Your objective |
Would you pull out every line of the material that contains the string "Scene"?
________________
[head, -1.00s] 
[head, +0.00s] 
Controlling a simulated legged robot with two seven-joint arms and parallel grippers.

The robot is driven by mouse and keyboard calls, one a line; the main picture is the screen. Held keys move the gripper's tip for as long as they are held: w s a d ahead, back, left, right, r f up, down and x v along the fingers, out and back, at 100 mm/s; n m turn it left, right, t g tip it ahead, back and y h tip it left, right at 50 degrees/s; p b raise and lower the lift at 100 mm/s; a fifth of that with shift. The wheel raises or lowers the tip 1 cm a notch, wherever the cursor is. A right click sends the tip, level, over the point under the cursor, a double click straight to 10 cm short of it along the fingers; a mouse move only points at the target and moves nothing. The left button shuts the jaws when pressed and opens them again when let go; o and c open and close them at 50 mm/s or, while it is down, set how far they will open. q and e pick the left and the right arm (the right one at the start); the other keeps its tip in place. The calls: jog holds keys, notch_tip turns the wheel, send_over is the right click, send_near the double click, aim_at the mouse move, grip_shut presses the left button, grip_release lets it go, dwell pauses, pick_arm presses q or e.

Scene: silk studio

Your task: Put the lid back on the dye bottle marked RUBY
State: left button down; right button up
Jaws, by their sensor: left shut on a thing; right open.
________________
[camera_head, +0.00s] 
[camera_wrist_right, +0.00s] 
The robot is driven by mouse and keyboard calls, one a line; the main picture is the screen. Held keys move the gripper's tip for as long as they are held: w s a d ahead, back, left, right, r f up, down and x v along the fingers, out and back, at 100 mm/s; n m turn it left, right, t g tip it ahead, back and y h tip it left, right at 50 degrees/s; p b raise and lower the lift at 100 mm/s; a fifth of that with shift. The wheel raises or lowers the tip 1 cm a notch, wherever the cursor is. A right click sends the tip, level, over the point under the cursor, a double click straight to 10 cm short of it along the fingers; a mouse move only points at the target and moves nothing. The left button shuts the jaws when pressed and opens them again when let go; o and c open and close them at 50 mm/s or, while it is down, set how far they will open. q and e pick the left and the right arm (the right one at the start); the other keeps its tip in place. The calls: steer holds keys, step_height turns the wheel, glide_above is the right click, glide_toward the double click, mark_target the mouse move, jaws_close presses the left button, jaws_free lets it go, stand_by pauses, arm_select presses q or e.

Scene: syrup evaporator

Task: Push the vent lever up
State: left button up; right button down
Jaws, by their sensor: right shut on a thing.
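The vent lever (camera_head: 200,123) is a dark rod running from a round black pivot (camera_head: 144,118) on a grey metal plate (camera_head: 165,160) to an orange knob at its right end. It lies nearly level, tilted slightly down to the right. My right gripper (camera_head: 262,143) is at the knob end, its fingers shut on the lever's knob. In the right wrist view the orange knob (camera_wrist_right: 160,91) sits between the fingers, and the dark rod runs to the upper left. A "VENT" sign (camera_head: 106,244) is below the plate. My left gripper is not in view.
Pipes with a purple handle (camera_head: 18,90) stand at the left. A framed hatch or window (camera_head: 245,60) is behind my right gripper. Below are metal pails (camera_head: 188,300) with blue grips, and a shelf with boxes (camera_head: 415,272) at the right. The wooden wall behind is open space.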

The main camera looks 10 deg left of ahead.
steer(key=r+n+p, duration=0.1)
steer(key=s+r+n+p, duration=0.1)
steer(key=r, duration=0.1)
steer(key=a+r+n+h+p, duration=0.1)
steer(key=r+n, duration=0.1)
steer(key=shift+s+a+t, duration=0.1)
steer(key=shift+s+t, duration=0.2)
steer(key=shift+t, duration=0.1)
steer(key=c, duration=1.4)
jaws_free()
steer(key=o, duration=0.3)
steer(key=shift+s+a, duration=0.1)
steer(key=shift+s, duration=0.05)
________________
Solution for this problem |
Scene: silk studio
Scene: syrup evaporator

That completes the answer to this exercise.